In the data below, find every line with the string "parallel" and pull it out.

--- START OF INPUT DATA ---

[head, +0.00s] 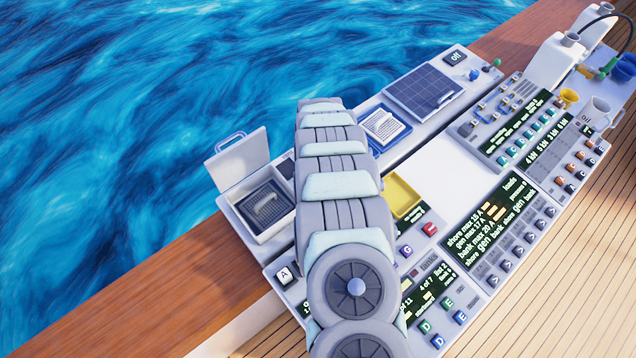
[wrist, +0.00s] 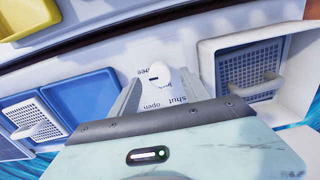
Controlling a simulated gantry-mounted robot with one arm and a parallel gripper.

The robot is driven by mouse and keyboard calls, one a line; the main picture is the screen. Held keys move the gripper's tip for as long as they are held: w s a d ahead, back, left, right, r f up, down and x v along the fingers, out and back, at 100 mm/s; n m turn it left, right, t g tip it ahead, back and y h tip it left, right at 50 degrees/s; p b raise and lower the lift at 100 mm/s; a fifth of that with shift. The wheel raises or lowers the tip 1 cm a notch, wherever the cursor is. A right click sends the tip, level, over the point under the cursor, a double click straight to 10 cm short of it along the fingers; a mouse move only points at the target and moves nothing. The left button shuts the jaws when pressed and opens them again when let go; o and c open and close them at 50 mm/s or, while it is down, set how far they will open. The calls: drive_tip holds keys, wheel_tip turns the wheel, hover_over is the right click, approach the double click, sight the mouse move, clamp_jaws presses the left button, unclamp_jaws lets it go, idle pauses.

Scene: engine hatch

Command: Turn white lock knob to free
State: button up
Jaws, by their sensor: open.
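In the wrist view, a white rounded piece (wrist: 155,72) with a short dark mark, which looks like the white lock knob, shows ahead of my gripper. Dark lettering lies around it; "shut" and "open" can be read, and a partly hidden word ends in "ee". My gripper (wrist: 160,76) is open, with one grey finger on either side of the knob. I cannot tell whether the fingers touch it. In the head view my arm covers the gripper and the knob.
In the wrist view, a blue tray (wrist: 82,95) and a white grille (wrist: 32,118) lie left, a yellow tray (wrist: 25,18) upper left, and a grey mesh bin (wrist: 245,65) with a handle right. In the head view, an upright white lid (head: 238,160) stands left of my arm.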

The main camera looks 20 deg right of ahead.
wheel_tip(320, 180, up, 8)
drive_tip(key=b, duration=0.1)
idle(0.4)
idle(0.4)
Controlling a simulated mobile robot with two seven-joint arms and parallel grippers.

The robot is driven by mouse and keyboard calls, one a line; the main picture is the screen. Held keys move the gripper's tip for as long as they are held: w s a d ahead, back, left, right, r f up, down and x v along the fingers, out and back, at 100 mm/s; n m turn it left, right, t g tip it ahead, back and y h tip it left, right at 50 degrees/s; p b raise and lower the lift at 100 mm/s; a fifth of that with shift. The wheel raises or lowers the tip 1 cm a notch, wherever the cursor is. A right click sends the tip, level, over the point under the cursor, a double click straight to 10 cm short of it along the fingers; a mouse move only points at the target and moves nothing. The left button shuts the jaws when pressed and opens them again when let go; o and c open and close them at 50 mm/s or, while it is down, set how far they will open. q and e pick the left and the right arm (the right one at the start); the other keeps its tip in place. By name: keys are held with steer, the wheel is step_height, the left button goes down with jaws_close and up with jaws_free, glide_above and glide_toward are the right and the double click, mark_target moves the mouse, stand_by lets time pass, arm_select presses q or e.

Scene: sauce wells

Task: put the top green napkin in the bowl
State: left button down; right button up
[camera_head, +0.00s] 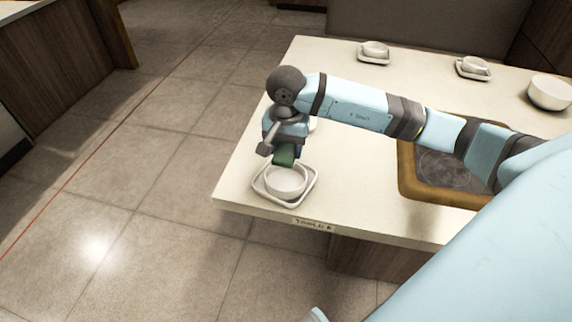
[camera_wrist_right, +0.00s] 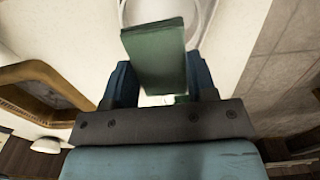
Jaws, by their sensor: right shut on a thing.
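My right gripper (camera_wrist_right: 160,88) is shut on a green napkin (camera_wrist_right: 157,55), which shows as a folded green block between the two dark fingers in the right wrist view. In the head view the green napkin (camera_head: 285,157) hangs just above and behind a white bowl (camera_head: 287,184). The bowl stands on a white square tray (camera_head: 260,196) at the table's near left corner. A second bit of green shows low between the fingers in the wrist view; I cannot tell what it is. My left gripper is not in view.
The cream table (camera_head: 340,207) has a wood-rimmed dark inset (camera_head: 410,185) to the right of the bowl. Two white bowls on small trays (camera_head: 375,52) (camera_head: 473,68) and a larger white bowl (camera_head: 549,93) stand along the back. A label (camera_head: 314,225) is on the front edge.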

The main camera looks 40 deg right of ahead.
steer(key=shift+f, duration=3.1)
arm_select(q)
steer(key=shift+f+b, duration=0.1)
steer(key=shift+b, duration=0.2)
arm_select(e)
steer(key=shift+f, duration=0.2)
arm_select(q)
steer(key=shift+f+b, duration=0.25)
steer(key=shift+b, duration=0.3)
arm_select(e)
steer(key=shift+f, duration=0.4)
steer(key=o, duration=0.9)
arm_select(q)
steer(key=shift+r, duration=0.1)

--- END OF INPUT DATA ---

:: OUTPUT ::
Controlling a simulated gantry-mounted robot with one arm and a parallel gripper.
Controlling a simulated mobile robot with two seven-joint arms and parallel grippers.

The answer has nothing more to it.